— start of Data provided —

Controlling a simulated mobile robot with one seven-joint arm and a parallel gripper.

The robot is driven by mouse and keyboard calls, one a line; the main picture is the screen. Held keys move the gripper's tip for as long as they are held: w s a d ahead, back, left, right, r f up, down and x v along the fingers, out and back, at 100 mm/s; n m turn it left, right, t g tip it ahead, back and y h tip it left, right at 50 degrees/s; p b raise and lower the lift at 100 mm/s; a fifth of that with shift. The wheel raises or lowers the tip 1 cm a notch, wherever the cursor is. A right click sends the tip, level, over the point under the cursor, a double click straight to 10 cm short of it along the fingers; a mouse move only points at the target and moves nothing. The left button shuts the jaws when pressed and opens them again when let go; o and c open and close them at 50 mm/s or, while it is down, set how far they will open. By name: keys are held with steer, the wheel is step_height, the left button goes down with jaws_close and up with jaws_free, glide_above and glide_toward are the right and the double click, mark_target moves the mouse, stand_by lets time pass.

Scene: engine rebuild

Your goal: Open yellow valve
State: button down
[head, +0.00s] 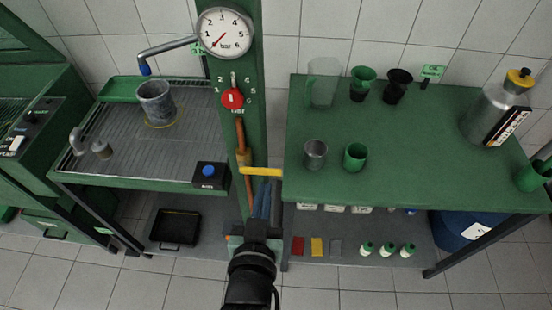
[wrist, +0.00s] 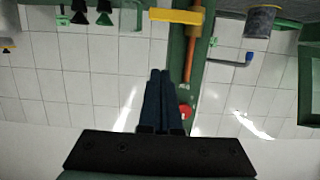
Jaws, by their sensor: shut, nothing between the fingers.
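The yellow valve handle (head: 262,171) sticks out level to the right from a copper pipe (head: 241,140) on the green column. My gripper (head: 267,196) is just below the handle in the head view, its fingers pointing up, together and empty. In the wrist view, which looks upside down, the yellow handle (wrist: 175,16) lies past the fingertips of my gripper (wrist: 160,72), with a visible gap. My wrist hides the lower part of the pipe in the head view.
A pressure gauge (head: 223,33) and a red knob (head: 232,99) are on the column above. A wash tray with a grey cylinder (head: 156,103) stands left. A green table (head: 420,170) with cups and funnels stands close on the right.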

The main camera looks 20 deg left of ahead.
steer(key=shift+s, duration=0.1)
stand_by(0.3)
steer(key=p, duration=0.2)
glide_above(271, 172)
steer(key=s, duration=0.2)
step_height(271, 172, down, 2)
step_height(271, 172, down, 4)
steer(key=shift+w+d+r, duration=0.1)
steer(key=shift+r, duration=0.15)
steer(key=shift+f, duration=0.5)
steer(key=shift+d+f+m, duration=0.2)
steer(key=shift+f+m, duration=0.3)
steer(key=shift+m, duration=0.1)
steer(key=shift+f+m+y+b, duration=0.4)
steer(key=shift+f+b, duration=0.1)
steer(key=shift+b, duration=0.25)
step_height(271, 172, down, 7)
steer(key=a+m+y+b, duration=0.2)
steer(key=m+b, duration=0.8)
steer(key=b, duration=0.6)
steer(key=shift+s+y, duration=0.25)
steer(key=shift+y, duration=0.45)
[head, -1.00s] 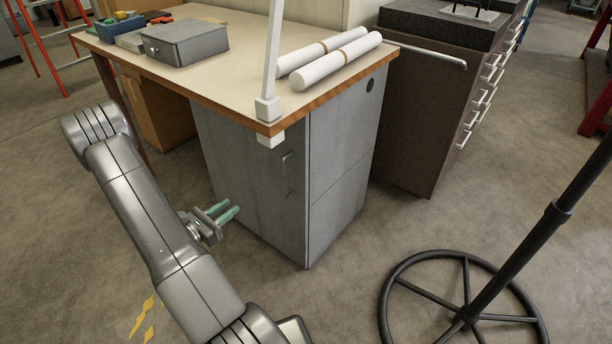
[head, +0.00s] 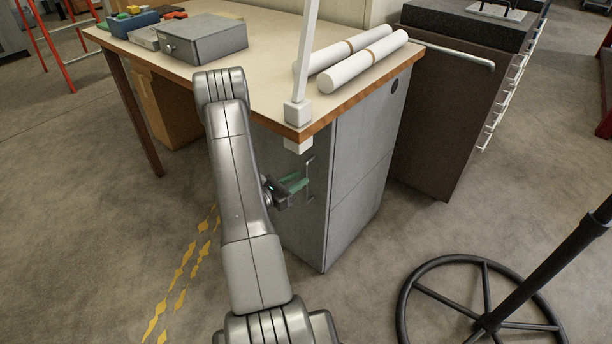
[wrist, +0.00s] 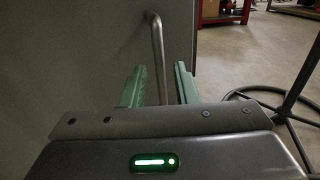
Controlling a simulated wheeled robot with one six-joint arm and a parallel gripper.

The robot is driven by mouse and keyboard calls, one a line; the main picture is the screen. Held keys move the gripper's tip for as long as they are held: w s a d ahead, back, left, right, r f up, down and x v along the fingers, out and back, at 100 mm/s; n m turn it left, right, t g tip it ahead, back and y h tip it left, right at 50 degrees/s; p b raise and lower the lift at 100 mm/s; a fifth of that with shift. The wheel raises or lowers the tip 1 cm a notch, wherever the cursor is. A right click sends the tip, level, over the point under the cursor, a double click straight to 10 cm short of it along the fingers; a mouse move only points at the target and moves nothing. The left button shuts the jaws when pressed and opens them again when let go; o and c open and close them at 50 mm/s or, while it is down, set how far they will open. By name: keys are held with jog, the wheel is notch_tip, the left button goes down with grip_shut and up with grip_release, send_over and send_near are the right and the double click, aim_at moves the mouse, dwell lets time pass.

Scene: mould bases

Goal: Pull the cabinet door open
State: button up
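The grey cabinet door (head: 312,225) is under the desk's near corner and looks shut. Its thin upright bar handle (head: 309,180) is near the right edge of the door. In the wrist view the handle (wrist: 158,60) rises between the two green fingers, with a gap on each side. My gripper (head: 298,183) is at the handle's height in the head view, and its fingers reach to it. In the wrist view my gripper (wrist: 160,85) is open around the handle. My arm hides the left part of the door.
The desk top (head: 270,70) overhangs the cabinet and carries a metal box (head: 203,38) and white rolls (head: 362,60). A white post (head: 300,70) is clamped at its corner. A black wheel-shaped stand base (head: 480,310) is on the floor at right. Floor in front is clear.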

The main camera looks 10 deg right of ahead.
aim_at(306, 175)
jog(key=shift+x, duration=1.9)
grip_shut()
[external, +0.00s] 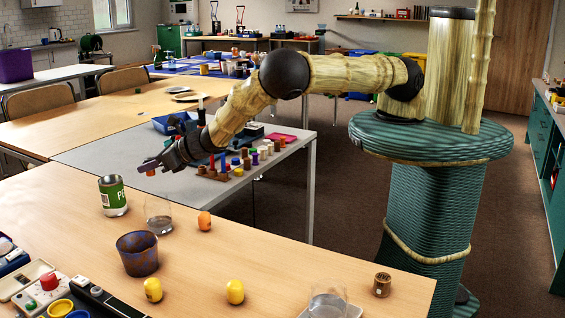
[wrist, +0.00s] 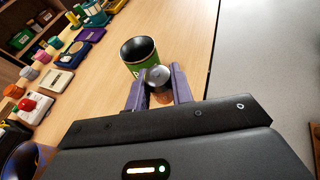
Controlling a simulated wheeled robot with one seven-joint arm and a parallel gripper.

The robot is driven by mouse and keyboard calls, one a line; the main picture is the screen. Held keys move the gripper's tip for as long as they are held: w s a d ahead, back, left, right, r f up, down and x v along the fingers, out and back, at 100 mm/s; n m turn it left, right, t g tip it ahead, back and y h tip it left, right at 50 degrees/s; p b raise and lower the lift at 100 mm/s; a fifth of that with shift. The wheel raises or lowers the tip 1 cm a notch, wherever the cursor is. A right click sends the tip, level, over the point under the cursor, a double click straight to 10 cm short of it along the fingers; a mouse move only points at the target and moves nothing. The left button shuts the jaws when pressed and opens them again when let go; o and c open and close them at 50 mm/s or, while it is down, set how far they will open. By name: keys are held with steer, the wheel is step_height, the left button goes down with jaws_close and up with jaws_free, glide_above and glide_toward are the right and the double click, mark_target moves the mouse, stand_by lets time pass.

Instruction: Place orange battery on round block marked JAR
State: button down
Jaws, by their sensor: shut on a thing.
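My gripper (external: 149,167) is above the light wooden table, over its left part near the green can. In the wrist view my gripper (wrist: 157,95) has its purple fingers closed on an orange thing, which I take as the orange battery (wrist: 163,99). Only a small part of it shows between the fingers; a bit of it also shows in the external view (external: 151,173). A short round brown block (external: 382,285) with a dark mark stands at the table's right end. It may be the JAR block, but I cannot read the mark.
A green can (external: 113,196), a clear glass (external: 158,216), a dark blue-brown cup (external: 137,256) and an orange rounded piece (external: 204,221) stand near my gripper. Two yellow pieces (external: 235,292) stand in front. Another glass (external: 328,303) is at the front edge. The table's middle right is clear.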

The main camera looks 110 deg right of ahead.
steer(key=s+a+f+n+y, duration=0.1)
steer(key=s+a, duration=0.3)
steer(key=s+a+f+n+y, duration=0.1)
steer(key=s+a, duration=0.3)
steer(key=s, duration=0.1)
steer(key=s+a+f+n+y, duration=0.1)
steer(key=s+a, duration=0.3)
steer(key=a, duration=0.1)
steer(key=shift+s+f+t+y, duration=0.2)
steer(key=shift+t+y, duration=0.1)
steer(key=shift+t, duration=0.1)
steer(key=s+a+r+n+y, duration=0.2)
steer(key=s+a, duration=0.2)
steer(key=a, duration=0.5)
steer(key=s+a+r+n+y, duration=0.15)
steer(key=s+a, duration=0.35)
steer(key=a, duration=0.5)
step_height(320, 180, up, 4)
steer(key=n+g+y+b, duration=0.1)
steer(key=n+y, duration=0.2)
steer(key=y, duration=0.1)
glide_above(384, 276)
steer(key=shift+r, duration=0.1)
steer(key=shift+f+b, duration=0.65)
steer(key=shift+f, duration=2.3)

— end of Data provided —

• Goal
Write every entry out again exactly, dropping the pictures.

• Response
Controlling a simulated mobile robot with one seven-joint arm and a parallel gripper.

The robot is driven by mouse and keyboard calls, one a line; the main picture is the screen. Held keys move the gripper's tip for as long as they are held: w s a d ahead, back, left, right, r f up, down and x v along the fingers, out and back, at 100 mm/s; n m turn it left, right, t g tip it ahead, back and y h tip it left, right at 50 degrees/s; p b raise and lower the lift at 100 mm/s; a fifth of that with shift. The wheel raises or lowers the tip 1 cm a notch, wherever the cursor is. A right click sends the tip, level, over the point under the cursor, a double click straight to 10 cm short of it along the fingers; a mouse move only points at the target and moves nothing. The left button shuts the jaws when pressed and opens them again when let go; o and c open and close them at 50 mm/s or, while it is down, set how far they will open. By name: keys are held with steer, the wheel is step_height, the left button goes down with jaws_close and up with jaws_free, glide_above and glide_toward are the right and the double click, mark_target moves the mouse, stand_by lets time pass.

Scene: engine rebuild

Your goal: Open yellow valve
State: button down
[head, +0.00s] 
[wrist, +0.00s] 
Jaws, by their sensor: shut, nothing between the fingers.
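The yellow valve handle (head: 262,171) sticks out level to the right from a copper pipe (head: 241,140) on the green column. My gripper (head: 267,196) is just below the handle in the head view, its fingers pointing up, together and empty. In the wrist view, which looks upside down, the yellow handle (wrist: 175,16) lies past the fingertips of my gripper (wrist: 160,72), with a visible gap. My wrist hides the lower part of the pipe in the head view.
A pressure gauge (head: 223,33) and a red knob (head: 232,99) are on the column above. A wash tray with a grey cylinder (head: 156,103) stands left. A green table (head: 420,170) with cups and funnels stands close on the right.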

The main camera looks 20 deg left of ahead.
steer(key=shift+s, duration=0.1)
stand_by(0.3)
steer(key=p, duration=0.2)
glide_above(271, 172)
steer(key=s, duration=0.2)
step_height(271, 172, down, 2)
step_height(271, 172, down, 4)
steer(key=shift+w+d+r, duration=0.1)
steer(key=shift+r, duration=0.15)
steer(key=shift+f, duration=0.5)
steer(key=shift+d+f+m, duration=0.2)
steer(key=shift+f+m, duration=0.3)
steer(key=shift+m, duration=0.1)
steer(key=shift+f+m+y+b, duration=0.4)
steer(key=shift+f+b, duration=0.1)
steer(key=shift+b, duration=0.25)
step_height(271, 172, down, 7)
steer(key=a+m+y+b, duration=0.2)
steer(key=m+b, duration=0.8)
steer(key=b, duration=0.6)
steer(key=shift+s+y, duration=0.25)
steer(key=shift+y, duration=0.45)
[head, -1.00s] 
[head, +0.00s] 
[wrist, +0.00s] 
Controlling a simulated wheeled robot with one six-joint arm and a parallel gripper.

The robot is driven by mouse and keyboard calls, one a line; the main picture is the screen. Held keys move the gripper's tip for as long as they are held: w s a d ahead, back, left, right, r f up, down and x v along the fingers, out and back, at 100 mm/s; n m turn it left, right, t g tip it ahead, back and y h tip it left, right at 50 degrees/s; p b raise and lower the lift at 100 mm/s; a fifth of that with shift. The wheel raises or lowers the tip 1 cm a notch, wherever the cursor is. A right click sends the tip, level, over the point under the cursor, a double click straight to 10 cm short of it along the fingers; a mouse move only points at the target and moves nothing. The left button shuts the jaws when pressed and opens them again when let go; o and c open and close them at 50 mm/s or, while it is down, set how far they will open. By name: keys are held with jog, the wheel is notch_tip, the left button goes down with grip_shut and up with grip_release, send_over and send_near are the right and the double click, aim_at moves the mouse, dwell lets time pass.

Scene: mould bases

Goal: Pull the cabinet door open
State: button up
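The grey cabinet door (head: 312,225) is under the desk's near corner and looks shut. Its thin upright bar handle (head: 309,180) is near the right edge of the door. In the wrist view the handle (wrist: 158,60) rises between the two green fingers, with a gap on each side. My gripper (head: 298,183) is at the handle's height in the head view, and its fingers reach to it. In the wrist view my gripper (wrist: 160,85) is open around the handle. My arm hides the left part of the door.
The desk top (head: 270,70) overhangs the cabinet and carries a metal box (head: 203,38) and white rolls (head: 362,60). A white post (head: 300,70) is clamped at its corner. A black wheel-shaped stand base (head: 480,310) is on the floor at right. Floor in front is clear.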

The main camera looks 10 deg right of ahead.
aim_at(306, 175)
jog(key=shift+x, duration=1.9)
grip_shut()
[external, +0.00s] 
[wrist, +0.00s] 
Controlling a simulated wheeled robot with one seven-joint arm and a parallel gripper.

The robot is driven by mouse and keyboard calls, one a line; the main picture is the screen. Held keys move the gripper's tip for as long as they are held: w s a d ahead, back, left, right, r f up, down and x v along the fingers, out and back, at 100 mm/s; n m turn it left, right, t g tip it ahead, back and y h tip it left, right at 50 degrees/s; p b raise and lower the lift at 100 mm/s; a fifth of that with shift. The wheel raises or lowers the tip 1 cm a notch, wherever the cursor is. A right click sends the tip, level, over the point under the cursor, a double click straight to 10 cm short of it along the fingers; a mouse move only points at the target and moves nothing. The left button shuts the jaws when pressed and opens them again when let go; o and c open and close them at 50 mm/s or, while it is down, set how far they will open. By name: keys are held with steer, the wheel is step_height, the left button goes down with jaws_close and up with jaws_free, glide_above and glide_toward are the right and the double click, mark_target moves the mouse, stand_by lets time pass.

Instruction: Place orange battery on round block marked JAR
State: button down
Jaws, by their sensor: shut on a thing.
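My gripper (external: 149,167) is above the light wooden table, over its left part near the green can. In the wrist view my gripper (wrist: 157,95) has its purple fingers closed on an orange thing, which I take as the orange battery (wrist: 163,99). Only a small part of it shows between the fingers; a bit of it also shows in the external view (external: 151,173). A short round brown block (external: 382,285) with a dark mark stands at the table's right end. It may be the JAR block, but I cannot read the mark.
A green can (external: 113,196), a clear glass (external: 158,216), a dark blue-brown cup (external: 137,256) and an orange rounded piece (external: 204,221) stand near my gripper. Two yellow pieces (external: 235,292) stand in front. Another glass (external: 328,303) is at the front edge. The table's middle right is clear.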

The main camera looks 110 deg right of ahead.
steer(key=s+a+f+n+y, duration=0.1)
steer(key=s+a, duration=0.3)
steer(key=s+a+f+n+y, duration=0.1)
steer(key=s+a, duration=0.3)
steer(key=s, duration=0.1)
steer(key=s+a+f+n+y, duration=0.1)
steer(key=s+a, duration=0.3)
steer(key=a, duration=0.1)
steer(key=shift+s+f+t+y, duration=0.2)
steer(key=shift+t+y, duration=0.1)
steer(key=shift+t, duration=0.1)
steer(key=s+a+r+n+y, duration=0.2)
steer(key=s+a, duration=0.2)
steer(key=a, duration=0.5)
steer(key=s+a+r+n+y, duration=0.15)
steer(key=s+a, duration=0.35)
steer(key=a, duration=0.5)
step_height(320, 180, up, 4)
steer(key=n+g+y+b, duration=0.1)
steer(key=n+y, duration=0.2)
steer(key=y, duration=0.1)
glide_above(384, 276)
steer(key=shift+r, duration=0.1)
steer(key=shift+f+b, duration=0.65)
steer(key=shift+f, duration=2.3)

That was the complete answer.